GIVEN TASK.
Without including any pictures, write out the listing below exactly.

SOURCE DATA.
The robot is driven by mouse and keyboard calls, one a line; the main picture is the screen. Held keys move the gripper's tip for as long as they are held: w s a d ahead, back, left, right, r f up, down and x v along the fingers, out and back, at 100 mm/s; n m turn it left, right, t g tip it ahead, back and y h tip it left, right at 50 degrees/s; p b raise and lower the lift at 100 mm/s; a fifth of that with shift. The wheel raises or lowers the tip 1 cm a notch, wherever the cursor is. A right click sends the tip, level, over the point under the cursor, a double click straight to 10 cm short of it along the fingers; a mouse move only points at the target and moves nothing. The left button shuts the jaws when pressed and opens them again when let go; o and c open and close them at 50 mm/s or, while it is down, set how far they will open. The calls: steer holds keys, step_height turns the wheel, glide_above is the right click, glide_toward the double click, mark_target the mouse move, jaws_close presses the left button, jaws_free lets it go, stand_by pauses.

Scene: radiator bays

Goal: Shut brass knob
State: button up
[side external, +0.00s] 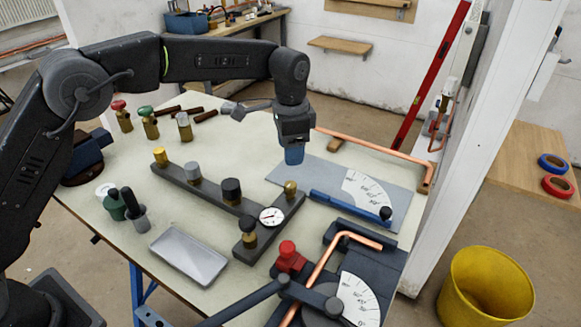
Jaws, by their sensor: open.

RESPONSE TO THIS EXERCISE.
The robot is driven by mouse and keyboard calls, one a line; the main picture is the screen. Held keys move the gripper's tip for as long as they are held: w s a d ahead, back, left, right, r f up, down and x v along the fingers, out and back, at 100 mm/s; n m turn it left, right, t g tip it ahead, back and y h tip it left, right at 50 degrees/s; p b raise and lower the lift at 100 mm/s; a fifth of that with shift. The wheel raises or lowers the tip 1 cm a notch, wherever the cursor is. A right click sends the tip, level, over the point under the cursor, a double click straight to 10 cm short of it along the fingers; a mouse move only points at the target and moves nothing. The left button shuts the jaws when pressed and opens them again when let go; o and c open and close them at 50 mm/s or, while it is down, set how far they will open. The calls: steer holds keys, step_height turns the wheel, glide_above is the right click, glide_toward the double click, mark_target the mouse move, jaws_close presses the left button, jaws_free lets it go, stand_by pauses.

Scene: radiator bays

Goal: Shut brass knob
State: button up
[side external, +0.00s] 
Jaws, by their sensor: open.

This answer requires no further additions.